* [The problem]: Pull out every line from the listing that has the word "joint".

* [Supplied material]:
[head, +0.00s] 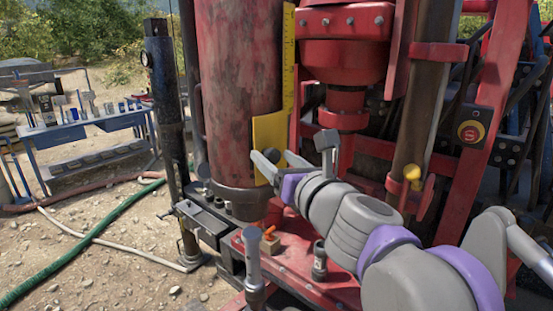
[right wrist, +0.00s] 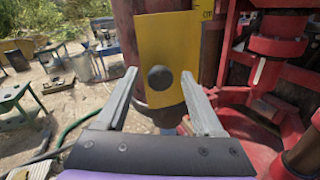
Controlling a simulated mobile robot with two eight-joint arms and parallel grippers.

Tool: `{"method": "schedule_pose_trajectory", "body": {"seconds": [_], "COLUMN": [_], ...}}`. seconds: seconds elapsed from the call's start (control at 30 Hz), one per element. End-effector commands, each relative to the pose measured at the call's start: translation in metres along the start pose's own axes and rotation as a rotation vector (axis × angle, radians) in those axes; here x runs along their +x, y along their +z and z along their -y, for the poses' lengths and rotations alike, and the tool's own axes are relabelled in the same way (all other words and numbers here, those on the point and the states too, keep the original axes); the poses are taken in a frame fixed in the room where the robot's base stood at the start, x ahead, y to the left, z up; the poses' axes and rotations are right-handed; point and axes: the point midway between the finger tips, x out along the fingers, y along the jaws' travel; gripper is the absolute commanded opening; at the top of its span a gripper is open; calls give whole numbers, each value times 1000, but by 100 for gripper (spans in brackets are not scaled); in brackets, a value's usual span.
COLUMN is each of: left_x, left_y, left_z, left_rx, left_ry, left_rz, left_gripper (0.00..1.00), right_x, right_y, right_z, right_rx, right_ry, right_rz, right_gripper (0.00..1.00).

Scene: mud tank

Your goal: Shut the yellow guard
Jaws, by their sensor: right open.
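The yellow guard (head: 268,133) is a flat plate standing upright against the lower part of the worn red cylinder. In the right wrist view the guard (right wrist: 178,45) fills the upper middle, with a round dark knob (right wrist: 160,77) on its face. My right gripper (head: 279,159) is open and faces the plate. In the right wrist view its fingers (right wrist: 158,75) lie to the left and right of the knob. I cannot tell whether they touch it. The guard's lower part is partly hidden by my gripper in the head view. My left gripper is not in view.
The red cylinder (head: 235,60) stands behind the guard, with a yellow scale strip (head: 289,60) beside it. Red frame parts and pipes crowd the right. A red stop button (head: 471,132) is at far right. A blue bench (head: 85,127) and green hose (head: 90,240) are left.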

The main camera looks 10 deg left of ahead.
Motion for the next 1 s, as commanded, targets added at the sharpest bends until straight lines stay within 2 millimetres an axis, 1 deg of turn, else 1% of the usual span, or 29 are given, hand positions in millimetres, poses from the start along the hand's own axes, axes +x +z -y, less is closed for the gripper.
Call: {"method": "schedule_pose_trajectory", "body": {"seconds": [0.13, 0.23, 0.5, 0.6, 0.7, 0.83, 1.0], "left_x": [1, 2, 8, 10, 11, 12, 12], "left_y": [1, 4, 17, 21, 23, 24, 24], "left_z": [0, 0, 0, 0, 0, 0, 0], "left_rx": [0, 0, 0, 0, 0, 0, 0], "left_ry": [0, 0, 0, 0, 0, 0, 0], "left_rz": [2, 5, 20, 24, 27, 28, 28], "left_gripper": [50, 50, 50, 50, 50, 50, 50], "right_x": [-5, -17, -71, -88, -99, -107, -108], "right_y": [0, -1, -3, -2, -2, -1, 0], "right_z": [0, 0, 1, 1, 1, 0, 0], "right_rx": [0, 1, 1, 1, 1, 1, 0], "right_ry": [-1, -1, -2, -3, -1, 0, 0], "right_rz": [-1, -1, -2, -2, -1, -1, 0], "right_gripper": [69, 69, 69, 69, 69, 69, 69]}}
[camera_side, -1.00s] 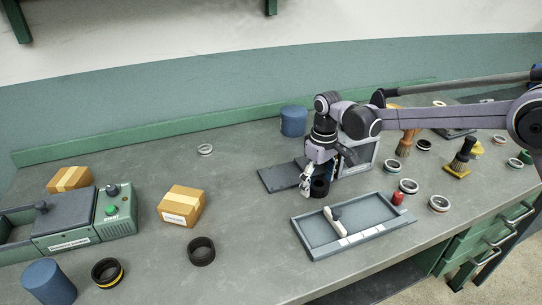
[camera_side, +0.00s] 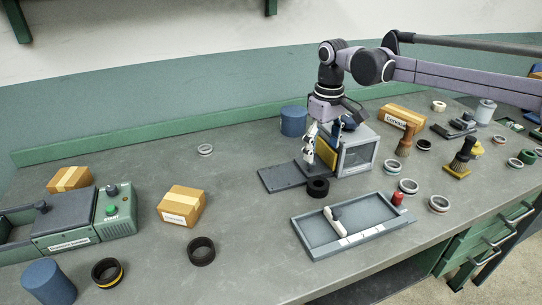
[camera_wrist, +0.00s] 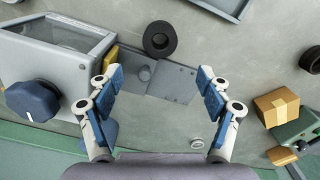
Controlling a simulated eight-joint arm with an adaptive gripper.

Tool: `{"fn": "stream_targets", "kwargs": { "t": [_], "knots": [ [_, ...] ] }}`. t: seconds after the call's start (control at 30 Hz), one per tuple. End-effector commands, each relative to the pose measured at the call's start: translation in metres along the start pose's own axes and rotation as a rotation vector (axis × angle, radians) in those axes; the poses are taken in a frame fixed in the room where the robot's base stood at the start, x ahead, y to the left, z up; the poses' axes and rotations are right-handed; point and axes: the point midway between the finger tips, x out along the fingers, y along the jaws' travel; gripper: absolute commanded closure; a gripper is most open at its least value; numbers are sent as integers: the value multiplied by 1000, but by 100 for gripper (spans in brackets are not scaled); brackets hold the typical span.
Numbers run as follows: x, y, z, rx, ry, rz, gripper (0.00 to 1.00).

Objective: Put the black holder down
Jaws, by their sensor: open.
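The black holder (camera_side: 318,188), a short dark ring, rests on the grey bench by the front right corner of a dark flat plate (camera_side: 280,178). It also shows in the wrist view (camera_wrist: 160,39), at the top centre beyond my fingertips, with its round opening up. I cannot tell whether it touches the plate's edge. My gripper (camera_side: 320,158) is open and empty, above and behind the holder. In the wrist view my gripper (camera_wrist: 159,78) has its blue fingers spread wide apart over the plate, with nothing between them.
A grey machine with a clear window (camera_side: 357,154) stands just right of my gripper. A shallow tray (camera_side: 352,237) lies in front of the holder. Another black ring (camera_side: 201,251) and a cardboard box (camera_side: 181,206) are to the left. Bench between box and plate is clear.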

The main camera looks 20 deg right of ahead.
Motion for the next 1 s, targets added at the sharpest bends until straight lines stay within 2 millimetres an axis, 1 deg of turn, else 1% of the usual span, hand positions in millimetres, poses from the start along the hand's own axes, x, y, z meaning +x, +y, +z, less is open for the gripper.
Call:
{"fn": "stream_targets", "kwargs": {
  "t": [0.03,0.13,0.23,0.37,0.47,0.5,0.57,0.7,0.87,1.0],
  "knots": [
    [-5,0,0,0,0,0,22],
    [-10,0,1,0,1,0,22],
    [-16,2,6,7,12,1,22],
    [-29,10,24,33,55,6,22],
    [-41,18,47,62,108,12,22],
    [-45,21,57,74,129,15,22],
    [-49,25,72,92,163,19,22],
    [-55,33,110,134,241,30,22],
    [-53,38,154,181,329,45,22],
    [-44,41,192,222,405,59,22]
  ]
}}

* [Solved problem]:
Controlling a simulated mobile robot with two eight-joint arms and parallel grippers.
Controlling a simulated eight-joint arm with an adaptive gripper.

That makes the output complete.